Category Archives: Projects

Shiny-Hunting Pokémon Bot with Arduino and OpenCV (Soft Reset Method)

My sister and I worked on an electronics project during a holiday a few years back. We created a bot that helped us capture a shiny Pokémon—a creature that appears with very low probability—in the video game Pokémon Ultra Moon. Not only was it a fun a vacation project, but it also helped my sister gain exposure to programming and electronics concepts.

Here is a video about the experience:

Project: EcuaCines

EcuaCines.com

Features:

  • Displays up-to-date movie descriptions, trailers, and showtimes for all major movie theaters in Quito, Ecuador
  • Allows users to quickly compare movie times instead of loading each theater's web page
  • Works on mobile devices
  • Loads faster than any of the corresponding movie theaters' websites
  • Has at least one Easter egg

Technologies:

  • Zurb Foundation, jQuery, Font Awesome, and Box2DWeb for the front-end
  • PHP with Simple HTML DOM and MySQL for the back-end, with cron jobs and Google Page Speed optimizations
  • Photoshop for the logo design

Discussion:

The website automatically obtains all movie showtime information from each cinema's official website, and then it has to be able to show these showtimes grouped by movie or by cinema.
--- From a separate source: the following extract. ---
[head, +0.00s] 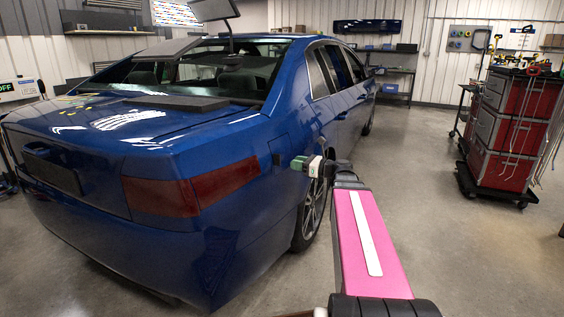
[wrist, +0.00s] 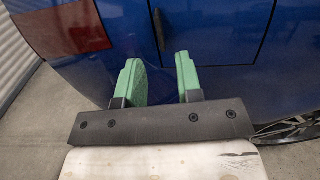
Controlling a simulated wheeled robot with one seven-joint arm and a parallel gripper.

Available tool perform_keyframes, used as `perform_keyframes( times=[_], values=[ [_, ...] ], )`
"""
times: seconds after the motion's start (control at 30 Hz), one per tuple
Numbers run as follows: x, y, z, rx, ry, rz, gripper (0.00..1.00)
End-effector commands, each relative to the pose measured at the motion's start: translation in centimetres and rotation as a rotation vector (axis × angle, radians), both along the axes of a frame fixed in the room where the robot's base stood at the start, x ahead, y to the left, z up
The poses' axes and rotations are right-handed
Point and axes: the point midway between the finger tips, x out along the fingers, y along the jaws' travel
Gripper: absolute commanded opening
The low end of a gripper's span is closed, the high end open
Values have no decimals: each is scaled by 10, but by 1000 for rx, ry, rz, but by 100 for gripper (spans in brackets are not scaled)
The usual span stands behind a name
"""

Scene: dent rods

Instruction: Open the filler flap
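The blue car's filler flap (wrist: 212,28) is a panel outlined by a dark seam on the rear side, in the upper middle of the wrist view. It looks flush with the body, and a small dark notch shows at its left edge. In the head view the flap (head: 279,143) is above the rear wheel and partly covered by my gripper. My gripper (wrist: 157,65) has two green fingers spread apart with nothing between them. They point at the bodywork around the flap's lower left edge. In the head view my gripper (head: 298,163) is close to the car's side; contact cannot be told.
The blue car (head: 100,240) fills the left, with a red tail light (head: 160,196) left of the flap and a rear wheel (head: 311,212) below. A red tool cart (head: 512,125) stands at the right. The floor between is clear.

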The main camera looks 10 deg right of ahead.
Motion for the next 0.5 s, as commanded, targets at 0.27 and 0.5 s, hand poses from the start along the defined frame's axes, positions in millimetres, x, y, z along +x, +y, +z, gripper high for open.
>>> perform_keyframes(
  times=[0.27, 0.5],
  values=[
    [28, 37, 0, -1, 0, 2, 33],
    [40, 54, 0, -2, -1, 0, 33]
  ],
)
While this may seem like a trivial task, it turned out to be an interesting algorithmic challenge.

Human Steps:

  1. Open each movie theater's website
  2. Recognize that "Superman: El hombre de acero", " EL HOMBRE DE ACERO", and "Hombre de Acero" all refer to the same movie.
  3. Copy and paste the movie title (pick one of the three variations) and description along with the showtimes for each theater into Ecua Cines's database

Robot Steps:

  1. Open each movie theater's website
  2.  Find a piece of text that represents the movie's title by traversing each website's html tags according to hard-coded directions.
  3. Recognize that "Superman: El hombre de acero", " EL HOMBRE DE ACERO", and "Hombre de Acero" all refer to the same movie.
  4. Traverse cinema website according to hard-coded rules to find the movie summary text. (we only need to do this once for each movie)
  5. Traverse  cinema website according to hard-coded rules to find the movie times. Get each of the times by matching pieces of text with one or two digits followed by a ":" or an "h" and followed by two more digits. Assume a 24-hour time format.
  6. Save the title, description, and showtimes for each movie as obtained in steps 3, 4, and 5 into Ecua Cines's database

How can we teach a robot to ignore the differences between the three strings of characters from step 3, but still differentiate these from other movie titles? This is what I ended up making the program do, and that has worked in practice:

  • Trim whitespace from the start and end of movie titles
  • Remove all accents from letters, e.g. turn all 'á's into 'a's (this accounts for the fact that many people prefer to capitalize "áéíóú" as "AEIOU" instead of "ÁÉÍÓÚ")
  • TURN THE MOVIE TITLES INTO ALL CAPS (this accounts for variations in capitalization)
  • Remove commonplace Spanish words like "EL," "LA," and "Y" (only keep 'important' words)
  • Match each movie title with the title from another theater with the shortest Levenshtein distance to this title, but requiring a maximum threshold to avoid false positives when there actually is no valid match. (this accounts for small misspellings and singular-plural variation e.g. "MONSTERS UNIVERSITY" vs. "MONSTER UNIVERSITY")
  • If the thresholded Levenshtein method finds no matches, match together movie titles that have a 8-or-more-letter common substring (there's a really cool dynamic programming algorithm for efficiently finding the greatest common substring of two strings)
  • If everything else fails, conclude that this movie is unique to this theater

Sprite Sheets

Even assuming a constant bandwidth speed, total image size isn't the only factor that determines how fast a website loads its images. It turns out that for each image that the page needs to load, it makes a request to the web server, so loading ten 42KB images individually will be slower than loading the same ten images put together into one larger, ~420KB image. Here's where sprite sheets come into play: by combining several images snugly into one image file and then cutting/masking the compound image into the original small images on the client side, we manage to make less requests to the server, obtaining a lower server load and allowing for faster download speeds.

Popcorn Spritesheet

I made this sprite sheet today for a project I'm working on (hint: it involves a physics engine).